Exercise objective: The data below needs to be returned exactly, line for line.

*****

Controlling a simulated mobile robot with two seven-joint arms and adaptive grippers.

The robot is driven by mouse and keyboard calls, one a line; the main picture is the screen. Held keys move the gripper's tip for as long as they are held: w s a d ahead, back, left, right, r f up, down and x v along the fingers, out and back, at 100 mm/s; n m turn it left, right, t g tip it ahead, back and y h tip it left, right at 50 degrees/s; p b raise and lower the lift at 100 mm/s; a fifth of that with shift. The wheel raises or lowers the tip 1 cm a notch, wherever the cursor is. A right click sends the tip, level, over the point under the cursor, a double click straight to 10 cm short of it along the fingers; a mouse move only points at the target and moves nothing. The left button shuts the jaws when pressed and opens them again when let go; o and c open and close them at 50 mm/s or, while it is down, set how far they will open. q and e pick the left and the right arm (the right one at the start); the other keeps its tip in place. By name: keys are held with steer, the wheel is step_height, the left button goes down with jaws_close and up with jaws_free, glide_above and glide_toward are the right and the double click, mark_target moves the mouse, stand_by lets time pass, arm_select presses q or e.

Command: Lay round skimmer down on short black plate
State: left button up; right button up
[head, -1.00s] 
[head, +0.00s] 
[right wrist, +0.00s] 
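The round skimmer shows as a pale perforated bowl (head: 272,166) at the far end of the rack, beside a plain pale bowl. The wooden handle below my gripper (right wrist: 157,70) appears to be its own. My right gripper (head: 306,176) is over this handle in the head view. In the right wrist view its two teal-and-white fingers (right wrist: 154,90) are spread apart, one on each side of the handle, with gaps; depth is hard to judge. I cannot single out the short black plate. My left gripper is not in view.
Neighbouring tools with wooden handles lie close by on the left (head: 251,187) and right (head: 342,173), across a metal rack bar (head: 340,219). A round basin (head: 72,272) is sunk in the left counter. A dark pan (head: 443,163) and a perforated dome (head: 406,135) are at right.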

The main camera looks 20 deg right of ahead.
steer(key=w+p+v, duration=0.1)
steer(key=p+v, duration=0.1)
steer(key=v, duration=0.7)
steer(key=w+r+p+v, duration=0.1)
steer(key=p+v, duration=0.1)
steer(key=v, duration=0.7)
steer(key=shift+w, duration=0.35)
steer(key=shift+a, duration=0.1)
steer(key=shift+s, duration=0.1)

*****

Answer to this exercise:
Controlling a simulated mobile robot with two seven-joint arms and adaptive grippers.

The robot is driven by mouse and keyboard calls, one a line; the main picture is the screen. Held keys move the gripper's tip for as long as they are held: w s a d ahead, back, left, right, r f up, down and x v along the fingers, out and back, at 100 mm/s; n m turn it left, right, t g tip it ahead, back and y h tip it left, right at 50 degrees/s; p b raise and lower the lift at 100 mm/s; a fifth of that with shift. The wheel raises or lowers the tip 1 cm a notch, wherever the cursor is. A right click sends the tip, level, over the point under the cursor, a double click straight to 10 cm short of it along the fingers; a mouse move only points at the target and moves nothing. The left button shuts the jaws when pressed and opens them again when let go; o and c open and close them at 50 mm/s or, while it is down, set how far they will open. q and e pick the left and the right arm (the right one at the start); the other keeps its tip in place. By name: keys are held with steer, the wheel is step_height, the left button goes down with jaws_close and up with jaws_free, glide_above and glide_toward are the right and the double click, mark_target moves the mouse, stand_by lets time pass, arm_select presses q or e.

Command: Lay round skimmer down on short black plate
State: left button up; right button up
[head, -1.00s] 
[head, +0.00s] 
[right wrist, +0.00s] 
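The round skimmer shows as a pale perforated bowl (head: 272,166) at the far end of the rack, beside a plain pale bowl. The wooden handle below my gripper (right wrist: 157,70) appears to be its own. My right gripper (head: 306,176) is over this handle in the head view. In the right wrist view its two teal-and-white fingers (right wrist: 154,90) are spread apart, one on each side of the handle, with gaps; depth is hard to judge. I cannot single out the short black plate. My left gripper is not in view.
Neighbouring tools with wooden handles lie close by on the left (head: 251,187) and right (head: 342,173), across a metal rack bar (head: 340,219). A round basin (head: 72,272) is sunk in the left counter. A dark pan (head: 443,163) and a perforated dome (head: 406,135) are at right.

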The main camera looks 20 deg right of ahead.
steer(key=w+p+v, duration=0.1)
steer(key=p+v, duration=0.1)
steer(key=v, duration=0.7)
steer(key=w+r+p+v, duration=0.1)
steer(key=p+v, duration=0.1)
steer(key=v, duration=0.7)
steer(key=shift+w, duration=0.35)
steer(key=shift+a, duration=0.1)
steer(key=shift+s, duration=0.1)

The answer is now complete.